Note : maybe the programmers want the compiler to work this way. If there is no answer i will take this as one.


Solution

  • It's one of those endless games of 'why'?

    So, in rough order of 'why':

    1. Because the Java Language Specification says so.

    (why does the spec say so?)

    1. Because there are such things as 'long', 'float', 'int', and 'double' literals, but there are no short and byte literals. Instead, the language spec states that if you attempt to assign an int literal directly to a byte variable and it fits, then it's okay, no cast needed, i.e. byte b = 5; compiles. Only because the spec says so. Note that if you have method println(byte b) as well as println(int b) and you call println(5), you call the int variant. You can't call the byte variant other than with a cast (println((byte) 5)) or by using a variable (byte b = 5; println(b)). That's what '5 is an int literal' means in this context.

    (but why are there no byte and short literals?)
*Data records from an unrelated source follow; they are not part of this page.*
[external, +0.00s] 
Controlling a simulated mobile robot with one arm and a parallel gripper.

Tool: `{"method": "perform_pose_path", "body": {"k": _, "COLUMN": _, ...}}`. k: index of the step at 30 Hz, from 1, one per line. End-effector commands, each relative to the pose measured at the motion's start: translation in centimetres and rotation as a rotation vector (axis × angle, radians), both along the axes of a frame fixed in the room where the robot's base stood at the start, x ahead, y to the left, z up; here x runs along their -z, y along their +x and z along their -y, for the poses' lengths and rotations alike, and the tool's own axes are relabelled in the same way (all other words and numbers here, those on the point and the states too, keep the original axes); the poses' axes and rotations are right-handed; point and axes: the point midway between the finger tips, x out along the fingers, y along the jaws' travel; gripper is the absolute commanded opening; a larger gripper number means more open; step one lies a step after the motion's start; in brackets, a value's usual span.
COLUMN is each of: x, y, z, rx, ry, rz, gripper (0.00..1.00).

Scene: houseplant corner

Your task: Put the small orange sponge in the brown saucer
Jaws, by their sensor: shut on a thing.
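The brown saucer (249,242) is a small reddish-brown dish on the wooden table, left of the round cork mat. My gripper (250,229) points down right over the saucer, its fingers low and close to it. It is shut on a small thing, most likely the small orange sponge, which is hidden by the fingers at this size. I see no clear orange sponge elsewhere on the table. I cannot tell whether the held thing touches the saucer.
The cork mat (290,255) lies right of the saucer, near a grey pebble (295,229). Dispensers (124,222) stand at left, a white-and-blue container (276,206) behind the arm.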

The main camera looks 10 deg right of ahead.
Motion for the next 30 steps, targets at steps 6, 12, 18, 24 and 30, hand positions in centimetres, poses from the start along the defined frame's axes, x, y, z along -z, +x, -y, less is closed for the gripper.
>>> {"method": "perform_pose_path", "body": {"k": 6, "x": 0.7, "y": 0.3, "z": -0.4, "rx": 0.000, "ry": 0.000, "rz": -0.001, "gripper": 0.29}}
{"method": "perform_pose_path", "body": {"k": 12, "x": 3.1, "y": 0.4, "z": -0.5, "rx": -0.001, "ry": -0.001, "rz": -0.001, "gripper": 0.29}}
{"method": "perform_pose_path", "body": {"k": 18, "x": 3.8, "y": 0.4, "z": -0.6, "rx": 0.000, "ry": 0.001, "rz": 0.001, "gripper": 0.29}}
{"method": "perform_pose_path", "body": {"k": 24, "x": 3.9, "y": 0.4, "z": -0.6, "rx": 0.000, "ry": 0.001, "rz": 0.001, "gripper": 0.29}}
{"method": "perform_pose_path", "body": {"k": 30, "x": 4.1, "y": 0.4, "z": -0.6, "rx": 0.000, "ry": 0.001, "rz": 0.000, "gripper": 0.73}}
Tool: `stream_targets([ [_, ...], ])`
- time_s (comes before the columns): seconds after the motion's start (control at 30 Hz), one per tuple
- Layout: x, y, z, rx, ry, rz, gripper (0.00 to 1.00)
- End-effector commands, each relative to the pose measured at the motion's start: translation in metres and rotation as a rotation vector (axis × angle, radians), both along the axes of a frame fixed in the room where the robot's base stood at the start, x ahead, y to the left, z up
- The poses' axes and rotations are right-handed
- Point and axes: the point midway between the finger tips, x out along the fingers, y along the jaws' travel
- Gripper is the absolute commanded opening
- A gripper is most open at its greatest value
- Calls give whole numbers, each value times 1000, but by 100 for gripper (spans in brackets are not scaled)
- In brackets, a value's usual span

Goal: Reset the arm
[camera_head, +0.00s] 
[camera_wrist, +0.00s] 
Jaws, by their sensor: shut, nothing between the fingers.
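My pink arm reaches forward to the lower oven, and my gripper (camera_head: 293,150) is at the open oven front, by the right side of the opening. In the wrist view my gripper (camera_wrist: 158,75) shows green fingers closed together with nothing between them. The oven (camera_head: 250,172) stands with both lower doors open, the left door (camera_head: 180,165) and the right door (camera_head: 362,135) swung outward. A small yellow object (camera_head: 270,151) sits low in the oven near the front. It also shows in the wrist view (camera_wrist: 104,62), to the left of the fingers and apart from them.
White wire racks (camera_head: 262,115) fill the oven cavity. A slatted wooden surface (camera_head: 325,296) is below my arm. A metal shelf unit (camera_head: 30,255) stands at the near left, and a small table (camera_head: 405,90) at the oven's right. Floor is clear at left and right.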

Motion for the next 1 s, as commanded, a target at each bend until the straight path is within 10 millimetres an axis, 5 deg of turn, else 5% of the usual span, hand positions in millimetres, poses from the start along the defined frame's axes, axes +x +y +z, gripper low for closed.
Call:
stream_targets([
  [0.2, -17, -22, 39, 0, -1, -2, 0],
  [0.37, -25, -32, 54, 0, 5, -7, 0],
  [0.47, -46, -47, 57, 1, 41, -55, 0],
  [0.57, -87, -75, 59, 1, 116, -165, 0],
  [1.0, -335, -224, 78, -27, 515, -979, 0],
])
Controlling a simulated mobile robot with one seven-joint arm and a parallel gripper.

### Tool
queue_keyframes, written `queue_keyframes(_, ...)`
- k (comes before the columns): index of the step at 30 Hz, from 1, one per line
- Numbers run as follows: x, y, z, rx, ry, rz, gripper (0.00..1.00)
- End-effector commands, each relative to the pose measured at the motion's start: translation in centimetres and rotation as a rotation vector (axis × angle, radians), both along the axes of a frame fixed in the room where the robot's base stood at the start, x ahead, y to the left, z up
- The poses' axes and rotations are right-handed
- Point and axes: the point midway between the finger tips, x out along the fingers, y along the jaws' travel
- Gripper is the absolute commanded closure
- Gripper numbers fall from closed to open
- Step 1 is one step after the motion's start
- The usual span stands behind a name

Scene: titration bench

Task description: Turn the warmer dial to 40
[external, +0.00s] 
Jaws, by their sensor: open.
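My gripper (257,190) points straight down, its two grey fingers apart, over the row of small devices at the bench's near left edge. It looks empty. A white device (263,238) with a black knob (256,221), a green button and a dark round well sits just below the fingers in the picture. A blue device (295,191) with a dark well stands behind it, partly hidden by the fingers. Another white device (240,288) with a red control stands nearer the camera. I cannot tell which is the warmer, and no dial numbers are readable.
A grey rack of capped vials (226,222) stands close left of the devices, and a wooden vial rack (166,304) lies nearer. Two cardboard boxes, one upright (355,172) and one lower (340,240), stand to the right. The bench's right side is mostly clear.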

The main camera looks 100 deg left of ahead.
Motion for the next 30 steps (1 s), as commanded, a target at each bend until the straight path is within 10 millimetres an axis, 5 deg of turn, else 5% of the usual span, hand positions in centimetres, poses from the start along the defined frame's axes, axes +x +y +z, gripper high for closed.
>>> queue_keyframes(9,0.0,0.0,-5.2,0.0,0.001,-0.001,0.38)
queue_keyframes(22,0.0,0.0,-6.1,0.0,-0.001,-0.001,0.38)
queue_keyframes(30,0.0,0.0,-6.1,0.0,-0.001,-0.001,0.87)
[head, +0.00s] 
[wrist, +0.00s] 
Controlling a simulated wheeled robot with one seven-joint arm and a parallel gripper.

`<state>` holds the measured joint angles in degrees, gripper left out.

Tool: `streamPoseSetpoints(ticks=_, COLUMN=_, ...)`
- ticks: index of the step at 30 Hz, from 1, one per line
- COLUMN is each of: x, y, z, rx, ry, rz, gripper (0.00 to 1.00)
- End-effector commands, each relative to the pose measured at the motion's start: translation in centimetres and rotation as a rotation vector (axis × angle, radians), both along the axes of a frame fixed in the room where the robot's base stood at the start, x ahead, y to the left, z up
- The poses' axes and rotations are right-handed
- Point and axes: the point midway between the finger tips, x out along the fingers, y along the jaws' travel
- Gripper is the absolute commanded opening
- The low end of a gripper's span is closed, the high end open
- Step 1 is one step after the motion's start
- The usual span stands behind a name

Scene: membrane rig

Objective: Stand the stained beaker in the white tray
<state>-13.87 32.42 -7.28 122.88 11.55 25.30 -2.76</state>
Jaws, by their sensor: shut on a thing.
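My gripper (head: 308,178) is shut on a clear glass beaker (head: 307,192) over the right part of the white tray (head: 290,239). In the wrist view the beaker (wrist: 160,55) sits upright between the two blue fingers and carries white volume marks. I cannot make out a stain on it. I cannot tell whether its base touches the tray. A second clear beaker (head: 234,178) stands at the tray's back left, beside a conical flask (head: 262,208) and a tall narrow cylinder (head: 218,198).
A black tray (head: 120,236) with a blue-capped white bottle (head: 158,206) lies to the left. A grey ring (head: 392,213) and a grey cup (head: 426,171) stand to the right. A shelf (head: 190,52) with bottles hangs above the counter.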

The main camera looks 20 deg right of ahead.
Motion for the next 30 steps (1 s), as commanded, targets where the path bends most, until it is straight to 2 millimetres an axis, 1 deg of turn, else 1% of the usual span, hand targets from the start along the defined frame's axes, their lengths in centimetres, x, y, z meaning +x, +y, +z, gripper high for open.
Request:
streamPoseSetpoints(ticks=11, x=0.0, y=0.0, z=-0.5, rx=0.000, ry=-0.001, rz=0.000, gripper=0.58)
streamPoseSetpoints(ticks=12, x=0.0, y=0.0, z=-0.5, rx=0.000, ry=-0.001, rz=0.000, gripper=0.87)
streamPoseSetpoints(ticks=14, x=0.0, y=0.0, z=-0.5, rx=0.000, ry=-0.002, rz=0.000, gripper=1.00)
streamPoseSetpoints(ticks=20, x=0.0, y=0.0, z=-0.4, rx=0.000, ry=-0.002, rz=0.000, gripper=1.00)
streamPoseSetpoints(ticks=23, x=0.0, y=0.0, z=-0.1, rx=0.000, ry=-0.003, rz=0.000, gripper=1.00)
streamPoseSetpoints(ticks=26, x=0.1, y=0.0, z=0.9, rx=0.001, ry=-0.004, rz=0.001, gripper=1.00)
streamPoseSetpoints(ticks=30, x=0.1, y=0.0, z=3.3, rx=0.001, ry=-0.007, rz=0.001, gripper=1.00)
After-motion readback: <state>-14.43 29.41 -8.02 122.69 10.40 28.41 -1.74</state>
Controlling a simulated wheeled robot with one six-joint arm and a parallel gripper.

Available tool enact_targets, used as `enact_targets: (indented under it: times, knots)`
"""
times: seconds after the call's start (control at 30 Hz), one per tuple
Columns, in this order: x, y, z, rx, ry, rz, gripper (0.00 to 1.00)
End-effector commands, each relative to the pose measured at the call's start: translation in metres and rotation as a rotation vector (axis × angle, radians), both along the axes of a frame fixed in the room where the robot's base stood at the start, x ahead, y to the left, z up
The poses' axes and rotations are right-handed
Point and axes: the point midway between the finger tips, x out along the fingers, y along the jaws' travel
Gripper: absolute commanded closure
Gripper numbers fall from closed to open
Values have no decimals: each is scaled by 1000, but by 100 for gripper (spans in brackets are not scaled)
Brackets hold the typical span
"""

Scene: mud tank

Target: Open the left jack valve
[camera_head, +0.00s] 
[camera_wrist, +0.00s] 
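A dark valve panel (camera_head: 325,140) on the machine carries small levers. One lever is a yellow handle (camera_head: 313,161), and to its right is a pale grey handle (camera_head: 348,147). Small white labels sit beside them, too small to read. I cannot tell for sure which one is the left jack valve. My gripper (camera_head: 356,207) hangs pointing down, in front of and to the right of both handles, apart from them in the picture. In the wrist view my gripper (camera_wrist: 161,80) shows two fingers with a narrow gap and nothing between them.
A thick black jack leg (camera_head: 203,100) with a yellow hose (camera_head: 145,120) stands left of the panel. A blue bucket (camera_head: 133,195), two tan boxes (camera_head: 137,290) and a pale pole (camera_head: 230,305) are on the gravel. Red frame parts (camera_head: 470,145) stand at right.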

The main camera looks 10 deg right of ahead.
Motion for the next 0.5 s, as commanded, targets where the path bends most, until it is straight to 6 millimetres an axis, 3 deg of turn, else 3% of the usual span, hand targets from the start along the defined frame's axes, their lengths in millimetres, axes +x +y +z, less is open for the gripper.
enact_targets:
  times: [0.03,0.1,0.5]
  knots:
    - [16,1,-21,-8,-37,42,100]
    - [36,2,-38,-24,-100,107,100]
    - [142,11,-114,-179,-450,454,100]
    1. Because at the class file/JVM level, there are the major primitives (long, float, double, and int), vs the minor primitives (byte, short, char, and boolean): At the bytecode level, there are almost no instructions for the minors, only for the majors. There is FADD to add 2 floats together. Similarly there's IADD, LADD, and DADD (for int/long/double). However, BADD (add 2 bytes together, I guess) does not exist (there is also no CADD or SADD to add chars or floats together). In fact, byte b = 5, c = 10; byte d = b + c; does not compile; the compiler complains that this is trying to assign an 'int' to a byte - evidently, the result of adding 2 bytes together is, somehow, an int. This is because at the bytecode level it really does work like that: that would load in the 2 bytes, upconvert them both to an int, add the two ints together, and if you really want to assign it back to a byte, that would then downcast the int back to a byte. A big song and dance number for something so simple. Given that byte/short/char/boolean are the 'minor primitives' and almost all operations you can do on them requires this complexity (everything except declaring them and reading/writing them out of/into an array is not possible with the minors), presumably the language designers decided to take the footgun away from you and remove the concept of a 'byte' and 'short' literal from you entirely. Just to be sure.

    (But hold on - there are char and boolean literals!)

    1. Yeah there sure are; 'c' is a char, never an int (it will silently upgrade itself to an int if needed, but if you have println(int x) and println(char x), calling println('c') will call the char version, thus proving it's a char literal) - same goes for boolean (which doesn't even upgrade itself to an int under any circumstance, not even with a cast. A boolean cannot be turned into any other kind of value). Even though char and boolean are minor primitive types. I guess the designers felt that whilst the equivalence between '5' the integer and '5' the byte is so similar, that's fine, trying to decree by language specification that 'c' is simply a different way to write 99 (99 is the unicode value of 'c'), was too convoluted. So, on the basis of a cost v benefit analysis, adding the concept of short and byte literals didn't make the cut, but char and boolean literals did. If char and boolean literals didn't exist (and 'c' was just a weird way to write 99), that would mean println('c') prints 99, or println(99) prints 'c' - one of the two would have to be true. They are both ridiculous, so, to avoid ridiculousness, char literals were required. Similar rules about println(true) giving you a '1' which is confusing (for example, in most linux scripting systems, 0 is true and non-zero is false. Trying to equate 1 to true and 0 to false leads to confusion, so the lang designers presumably did not want to do that, which therefore means boolean literals are required). Also, the 'cost' of adding char and bool literals is cheap - nobody is going to be confused about what true means. In contrast, 5B to try to indicate 'that is 5 as a byte value' is confusing, given that B is also a hex digit.

    (But why are there minor primitives in the first place?)

    1. Because computer systems like operating on some minimum sized batch of data. This is called 'word size' and it depends on your system's architecture. However, when java was designed, most systems had a word size of 32-bit or higher and the few systems around with less were unlikely to even be able to run java (e.g. lacking the stuff needed to add multi-threading, and it was decided that java would have threading baked into the core libraries from the get go, meaning, java could not run on systems that don't support that - and the overlap of 16-bit word sized arch and cannot-do-threading arch as a venn diagram? Pretty much a circle). In other words, java was overwhelmingly unlikely to run on a sub-32-bit word-size arch, so there is no point to a hypothetical BADD (add 2 bytes) opcode; it would not be faster (in fact, it would be quite a bit slower, generally modern CPU design optimizes the common paths, and 'add 2 bytes' is not common). These days most arch is 64-bit so in many ways one could say java is 'misdesigned' and should relegate ints and floats to the minors. But, that would be backwards incompatible.

    (But why though?)

    1. Wellll, it all started with the big ban... oh, perhaps we can end it here.